Not only are the players Gruden puts on the field performing poorly, the one star he did have, linebacker Khalil Mack, was traded to the Chicago Bears just before Week 1, only for Gruden to lament how difficult it was to find a great pass rusher. Mack has five sacks in five games this year; Oakland’s defenders have seven total.

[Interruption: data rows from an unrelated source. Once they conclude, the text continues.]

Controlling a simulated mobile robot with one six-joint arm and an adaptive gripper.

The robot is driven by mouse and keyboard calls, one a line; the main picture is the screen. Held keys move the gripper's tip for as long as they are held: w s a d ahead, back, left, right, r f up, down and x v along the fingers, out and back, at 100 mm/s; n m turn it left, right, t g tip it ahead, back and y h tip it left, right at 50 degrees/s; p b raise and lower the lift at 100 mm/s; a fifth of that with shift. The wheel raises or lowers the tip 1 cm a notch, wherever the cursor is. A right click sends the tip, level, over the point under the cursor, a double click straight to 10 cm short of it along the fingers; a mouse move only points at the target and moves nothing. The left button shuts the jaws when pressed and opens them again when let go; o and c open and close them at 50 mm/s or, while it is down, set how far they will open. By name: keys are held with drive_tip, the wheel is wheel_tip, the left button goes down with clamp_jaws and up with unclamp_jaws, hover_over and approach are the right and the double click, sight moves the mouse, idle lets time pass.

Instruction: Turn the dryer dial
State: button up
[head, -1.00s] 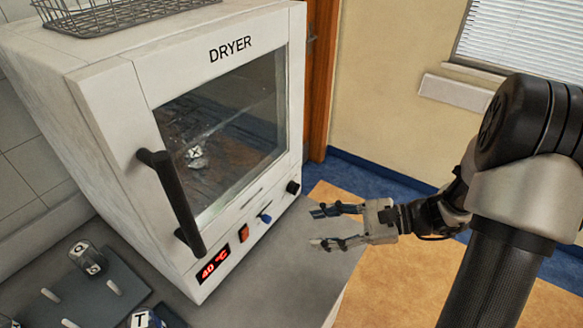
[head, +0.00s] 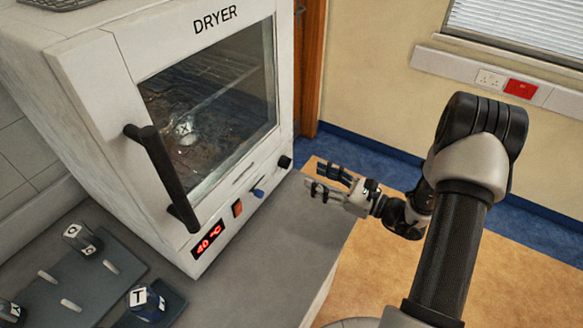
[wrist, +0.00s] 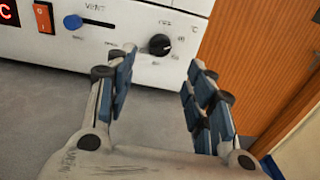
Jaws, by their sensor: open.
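The white dryer (head: 105,121) stands on the grey counter with its glass door closed. Its black dial (head: 284,162) is at the lower right of the front panel. In the wrist view the dial (wrist: 160,44) sits ahead of my gripper, beyond and between the fingertips, with printed marks around it and °C beside it. My gripper (head: 326,179) is open and empty, to the right of the dial and apart from it. In the wrist view my gripper (wrist: 158,72) shows its two blue-padded fingers spread wide.
A blue vent knob (head: 258,193), a red switch (head: 237,209) and a red 40 °C display (head: 208,240) lie left of the dial. A black door handle (head: 163,178) sticks out. Marked containers stand on the counter (head: 262,262) at left. Open floor lies right.

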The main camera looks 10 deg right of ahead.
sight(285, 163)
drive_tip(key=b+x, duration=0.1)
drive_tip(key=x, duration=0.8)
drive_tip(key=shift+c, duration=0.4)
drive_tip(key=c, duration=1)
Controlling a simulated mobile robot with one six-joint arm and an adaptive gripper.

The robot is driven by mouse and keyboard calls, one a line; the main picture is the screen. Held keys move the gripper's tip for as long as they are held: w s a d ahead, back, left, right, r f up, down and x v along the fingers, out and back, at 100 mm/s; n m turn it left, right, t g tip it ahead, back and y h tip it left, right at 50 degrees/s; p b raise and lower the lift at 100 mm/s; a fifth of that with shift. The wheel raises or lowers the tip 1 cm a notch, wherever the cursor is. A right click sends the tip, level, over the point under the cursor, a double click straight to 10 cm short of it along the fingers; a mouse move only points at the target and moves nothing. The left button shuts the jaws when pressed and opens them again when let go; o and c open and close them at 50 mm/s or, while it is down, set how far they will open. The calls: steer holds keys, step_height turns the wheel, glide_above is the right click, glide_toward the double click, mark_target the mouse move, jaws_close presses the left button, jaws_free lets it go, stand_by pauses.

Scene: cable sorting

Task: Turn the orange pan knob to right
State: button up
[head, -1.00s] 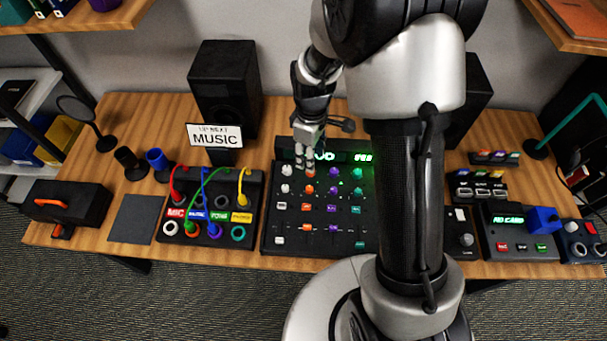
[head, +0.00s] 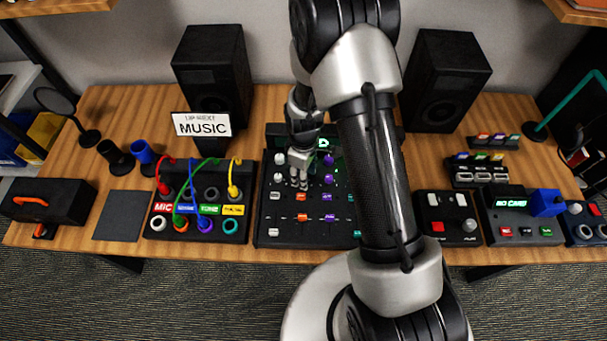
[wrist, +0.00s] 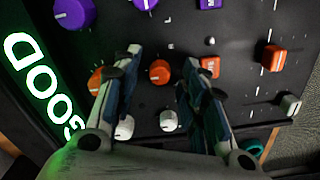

The question is how Gruden can turn it around. If Carr and Cooper are healthy, the Raiders should consider taking more shots down the field. While the Raiders have embraced the short throws of the West Coast offense, the league’s top offenses tend to throw downfield far more often. Two of the NFL’s top passing offenses, the Chiefs and Falcons, rank second and fourth for air yards per attempt, targeting receivers at least nine yards past the line of scrimmage. Oakland ranks last (6.1 air yards per attempt). The Saints, Chiefs, Chargers and Rams also rank highly for passer rating on deep throws (those of 20 or more yards), while the Raiders rank 23rd, their 74.1 passer rating well below the league average (91.6).
A sputtering offense and a bad defense is causing the Raiders to be outscored by nearly eight points per game after adjusting for strength of schedule, the eighth-worst adjusted point differential in franchise history. Not exactly the way you want the guy has the final say on all personnel matters to start the first season of a 10-year, $100 million deal.